83      En premier lieu, il convient de relever, ainsi que le Tribunal l’a précisé dans son arrêt du 26 février 2015, Lituanie/Commission (T‑365/13, non publié, EU:T:2015:113, points 67 à 69), que, les contrôles sur place du respect du critère relatif à la densité des animaux constituant des contrôles clés au sens du document VI/5330/97, l’absence desdits contrôles représente un risque significatif de pertes pour le budget de l’Union. Partant, l’imposition d’un taux de correction financière dans des circonstances telles que celles en l’espèce n’est pas contraire à l’article 31, paragraphe 2, du règlement n° 1290/2005 ni au principe de proportionnalité.

84      Par ailleurs, le fait que la Commission n’a pas contesté la fiabilité des registres de bétail tenus par les autorités espagnoles n’implique pas que la Commission aurait dû négliger l’obligation de décomptage. En effet, aucune disposition du règlement n° 1975/2006 ne saurait être interprétée en ce sens que, dans l’hypothèse où des contrôles administratifs seraient effectués en utilisant des informations issues d’une base de données fiable, les contrôles sur place au titre de ce même règlement ne seraient plus nécessaires (arrêt du 30 avril 2015, France/Commission, T‑259/13, non publié, EU:T:2015:250, point 70, confirmé sur pourvoi par arrêt du 26 janvier 2017, France/Commission, C‑373/15 P, EU:C:2017:55, point 74).

85      En deuxième lieu, le fait que, lors de la procédure de conciliation, la Commission avait discuté de la possibilité de limiter la correction aux bénéficiaires ayant des animaux déclarés n’obligeait pas cette dernière à adopter cette approche dans la décision attaquée. Certes, ainsi que relevé par l’organe de conciliation, cette possibilité avait obtenu, sous certaines réserves, l’accord de la DG « Agriculture et développement rural » de la Commission (voir point 16 ci-dessus). Toutefois, cet accord n’a pas été confirmé, la Commission ayant précisé, dans sa position finale (voir point 17 ci-dessus), que la DG en question avait écarté ladite possibilité.
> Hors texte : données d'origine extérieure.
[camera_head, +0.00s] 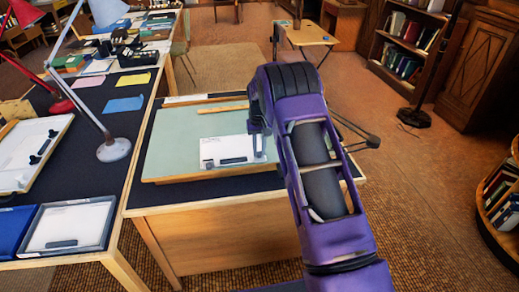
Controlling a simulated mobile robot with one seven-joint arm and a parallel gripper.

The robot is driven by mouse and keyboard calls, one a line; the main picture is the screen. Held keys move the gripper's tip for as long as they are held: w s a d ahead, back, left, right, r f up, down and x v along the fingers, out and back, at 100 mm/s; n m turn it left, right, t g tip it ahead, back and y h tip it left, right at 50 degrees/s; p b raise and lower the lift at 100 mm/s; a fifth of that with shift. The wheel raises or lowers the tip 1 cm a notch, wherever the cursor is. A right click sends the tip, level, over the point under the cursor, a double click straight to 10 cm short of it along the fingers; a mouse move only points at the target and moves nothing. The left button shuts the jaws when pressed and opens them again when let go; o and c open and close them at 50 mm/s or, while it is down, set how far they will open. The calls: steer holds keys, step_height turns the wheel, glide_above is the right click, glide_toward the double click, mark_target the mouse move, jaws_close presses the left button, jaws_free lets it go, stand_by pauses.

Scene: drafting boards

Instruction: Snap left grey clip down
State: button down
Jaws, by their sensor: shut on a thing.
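A white sheet or panel (224,149) lies on the pale green drafting board (180,142). A dark bar (233,161) lies along its lower edge. A small grey piece (208,163), possibly a clip, shows at the panel's lower left corner. My gripper (260,153) is at the panel's right end, pointing down close to the board. It is shut on something small that I cannot make out, since the fingers and arm cover it. Any clip at the right end is hidden or too small to tell.
A wooden strip (223,109) lies along the board's far side. On the left, a dark table (110,121) holds a lamp with a round base (114,149), a blue tray (14,228) and a white-filled tray (68,226). The green board's left part is clear.

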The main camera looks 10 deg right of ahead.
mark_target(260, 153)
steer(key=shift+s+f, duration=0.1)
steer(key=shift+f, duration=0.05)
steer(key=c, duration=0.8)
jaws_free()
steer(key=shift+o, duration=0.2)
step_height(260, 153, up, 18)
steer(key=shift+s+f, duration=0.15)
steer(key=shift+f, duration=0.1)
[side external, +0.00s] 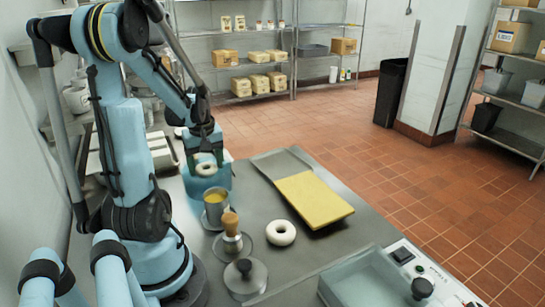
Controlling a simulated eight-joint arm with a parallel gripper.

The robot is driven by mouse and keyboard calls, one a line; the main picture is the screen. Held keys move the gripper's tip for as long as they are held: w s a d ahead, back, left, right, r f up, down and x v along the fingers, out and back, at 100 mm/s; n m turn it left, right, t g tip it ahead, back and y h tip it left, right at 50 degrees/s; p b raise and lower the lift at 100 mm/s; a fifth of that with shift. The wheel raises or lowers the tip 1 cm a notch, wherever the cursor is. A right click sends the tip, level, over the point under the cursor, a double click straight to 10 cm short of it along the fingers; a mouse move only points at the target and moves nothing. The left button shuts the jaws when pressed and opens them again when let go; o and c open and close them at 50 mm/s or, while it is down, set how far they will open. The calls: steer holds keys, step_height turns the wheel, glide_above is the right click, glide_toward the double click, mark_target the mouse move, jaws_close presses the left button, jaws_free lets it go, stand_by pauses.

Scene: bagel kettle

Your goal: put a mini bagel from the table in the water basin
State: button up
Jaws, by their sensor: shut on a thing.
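My gripper (205,160) is at the far left part of the steel table and is shut on a white mini bagel (206,170). The held bagel shows between the fingers, in front of a light blue block-like thing (221,180); whether they touch I cannot tell. A second white bagel (281,233) lies flat on the table, nearer the camera. A rectangular basin (375,285) with a pale blue-grey inside is at the front right, apart from my gripper. It is partly cut off by the picture's lower edge.
A metal cup with yellow contents (215,207), a wooden-handled tool (232,232) and a round lid with a dark knob (245,275) stand near the arm. A tray with a yellow board (313,198) lies at the table's right. Bare table (320,248) lies between bagel and basin.

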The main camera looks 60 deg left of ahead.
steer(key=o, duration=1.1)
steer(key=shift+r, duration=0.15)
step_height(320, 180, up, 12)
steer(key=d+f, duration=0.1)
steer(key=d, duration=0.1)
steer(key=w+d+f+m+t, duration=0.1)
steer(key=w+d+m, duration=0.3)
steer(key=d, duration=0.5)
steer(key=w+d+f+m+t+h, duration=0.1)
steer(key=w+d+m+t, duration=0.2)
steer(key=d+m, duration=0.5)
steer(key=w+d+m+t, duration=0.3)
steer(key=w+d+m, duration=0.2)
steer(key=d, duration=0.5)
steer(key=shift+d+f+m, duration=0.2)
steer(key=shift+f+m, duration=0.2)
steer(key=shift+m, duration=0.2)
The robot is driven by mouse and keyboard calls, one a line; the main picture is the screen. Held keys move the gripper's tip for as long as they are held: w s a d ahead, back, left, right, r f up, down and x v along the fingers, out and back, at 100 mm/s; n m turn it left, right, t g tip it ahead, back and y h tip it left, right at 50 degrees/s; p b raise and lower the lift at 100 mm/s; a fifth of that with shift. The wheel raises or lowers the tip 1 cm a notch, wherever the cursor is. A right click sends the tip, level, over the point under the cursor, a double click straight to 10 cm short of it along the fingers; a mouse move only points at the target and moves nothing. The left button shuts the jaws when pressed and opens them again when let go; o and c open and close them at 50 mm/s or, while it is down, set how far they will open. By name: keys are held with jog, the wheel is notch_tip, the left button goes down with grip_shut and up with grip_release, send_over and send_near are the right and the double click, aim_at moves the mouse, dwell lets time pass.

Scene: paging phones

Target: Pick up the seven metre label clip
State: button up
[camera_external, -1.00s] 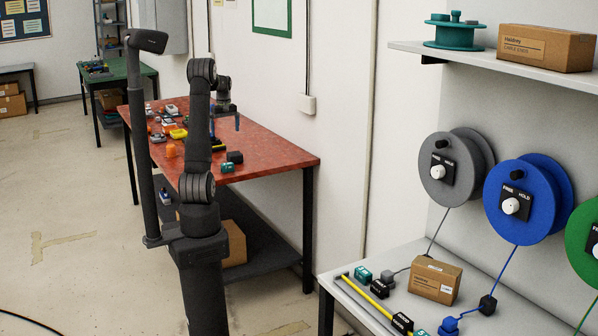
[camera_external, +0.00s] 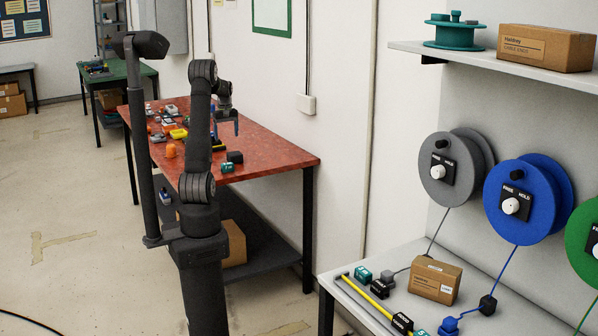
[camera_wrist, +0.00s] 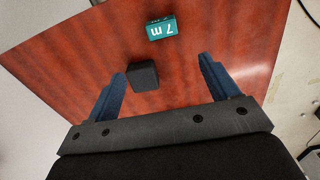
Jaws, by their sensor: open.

86      En troisième lieu, il convient de rejeter l’argument tiré du caractère disproportionné du contrôle par dénombrement d’animaux à toutes les exploitations, au motif que ce contrôle affecte des bénéficiaires qui ne disposent pas d’animaux ou qui ne déclarent pas de superficies fourragères et qui, partant, n’ont pas droit à l’aide.

87      En effet, ainsi que rappelé au point 79 ci-dessus, la réglementation de la Communauté autonome de Castille-et-León, parmi les critères d’admissibilité aux aides à la surface, prévoit non seulement le maintien d’une certaine densité maximale de bétail, mais également le maintien d’une densité minimale.

88      À cet égard, le Royaume d’Espagne n’a pas démontré comment des superficies fourragères qui ne disposent pas d’animaux rentreraient dans le champ d’application des mesures litigieuses, dont les critères requièrent une densité maximale et une densité minimale de bétail, et seraient, de ce fait, affectées par les corrections imposées par la Commission. En outre, ainsi que le souligne la Commission, le Royaume d’Espagne se contredit lorsqu’il affirme, d’une part, que les bénéficiaires qui ne disposent pas d’animaux ou qui ne déclarent pas de superficies fourragères n’auraient pas droit à l’aide et, d’autre part, qu’un nombre considérable des bénéficiaires qui ont fait l’objet des corrections ne possèdent pas d’animaux déclarés.

89      Il y a donc lieu de rejeter le moyen visant à obtenir l’annulation de la seconde correction financière.

 Sur les dépens

90      Aux termes de l’article 134, paragraphe 3, du règlement de procédure, chaque partie supporte ses propres dépens si les parties succombent respectivement sur un ou plusieurs chefs.

91      En l’espèce, il y a lieu de condamner chaque partie à supporter ses propres dépens.

Par ces motifs,

LE TRIBUNAL (sixième chambre)

déclare et arrête :

1)      La décision d’exécution (UE) 2015/103 de la Commission, du 16 janvier 2015, écartant du financement de l’Union européenne certaines dépenses effectuées par les États membres au titre du Fonds européen agricole de garantie (FEAGA) et du Fonds européen agricole pour le développement rural (Feader), est annulée en ce qu’elle concerne la correction financière imposée auRoyaume d’Espagne à la suite de l’enquête AA/2009/007/ES pour l’année de demande 2009.

2)      Le recours est rejeté pour le surplus.

3)      Chaque partie supportera ses propres dépens.

Berardis

Spielmann

Csehi

Ainsi prononcé en audience publique à Luxembourg, le 20 juillet 2017.

Signatures


*      Langue de procédure : l’espagnol.